Now a preview of what untold horrors are to come of this appointment. To begin with, a review of computerised video entertainment module, Just Cause 2.

There’s a wonderful scene in an old episode of the Simpsons, where Homer – having escaped from prison by way of concussive blow to the head of Hans Moleman with a hardback – embarks on a mission of revenge against his former partner-in-crime, Moe. As he barrels speedily through the suburbs aboard a wheeled bookcase liberated from the prison librarian, he repeats the bipolar mantra: “Must… Kill… Moe… Wheeeeeee!”

In a nutshell, that is Just Cause 2.

And also, an album review. In this instance, the Unfortunate Case of the Santana Covers Album.

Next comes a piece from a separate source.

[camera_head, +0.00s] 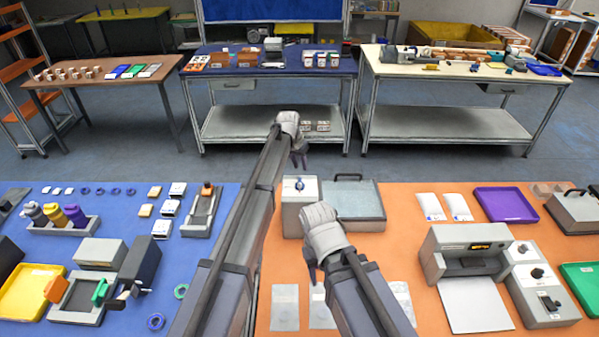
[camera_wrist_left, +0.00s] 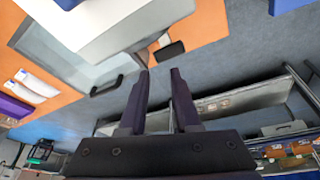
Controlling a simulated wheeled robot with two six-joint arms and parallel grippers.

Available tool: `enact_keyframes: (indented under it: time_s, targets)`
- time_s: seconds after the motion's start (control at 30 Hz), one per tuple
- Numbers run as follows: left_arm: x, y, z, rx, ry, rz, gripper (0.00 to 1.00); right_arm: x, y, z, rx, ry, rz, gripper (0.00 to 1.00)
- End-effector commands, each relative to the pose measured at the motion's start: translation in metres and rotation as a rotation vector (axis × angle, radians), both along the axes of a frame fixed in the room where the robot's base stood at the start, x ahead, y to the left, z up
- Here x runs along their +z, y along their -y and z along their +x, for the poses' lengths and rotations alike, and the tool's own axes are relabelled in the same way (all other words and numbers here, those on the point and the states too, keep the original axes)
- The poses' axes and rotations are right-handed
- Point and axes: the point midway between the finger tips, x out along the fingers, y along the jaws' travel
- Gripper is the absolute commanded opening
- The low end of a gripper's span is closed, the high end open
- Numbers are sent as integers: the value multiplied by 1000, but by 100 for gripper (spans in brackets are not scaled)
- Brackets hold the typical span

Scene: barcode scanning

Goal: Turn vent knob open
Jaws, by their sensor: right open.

Allow me to briefly indulge in some history: Santana, now the forename-excising moniker of Carlos Santana, was once the name of his family band, back in the 1950s. Sadly, of that group, Carlos is the only Santana brother still in the music industry. Percussionist/trombonist Tito “El Matador” Santana went on to have a moderately successful career in professional wrestling, before retiring in the mid-90s, and recently being inducted into the WWE Hall of Fame. Meanwhile, insane bassist/xylophonist Tony Santana lives out his days doing sadly misguided Scarface impressions.

Impressed? You won’t be.

And now I shall retire to my bed (which involves moving approximately 14 inches to my right) and enjoy a 14 hour slumber.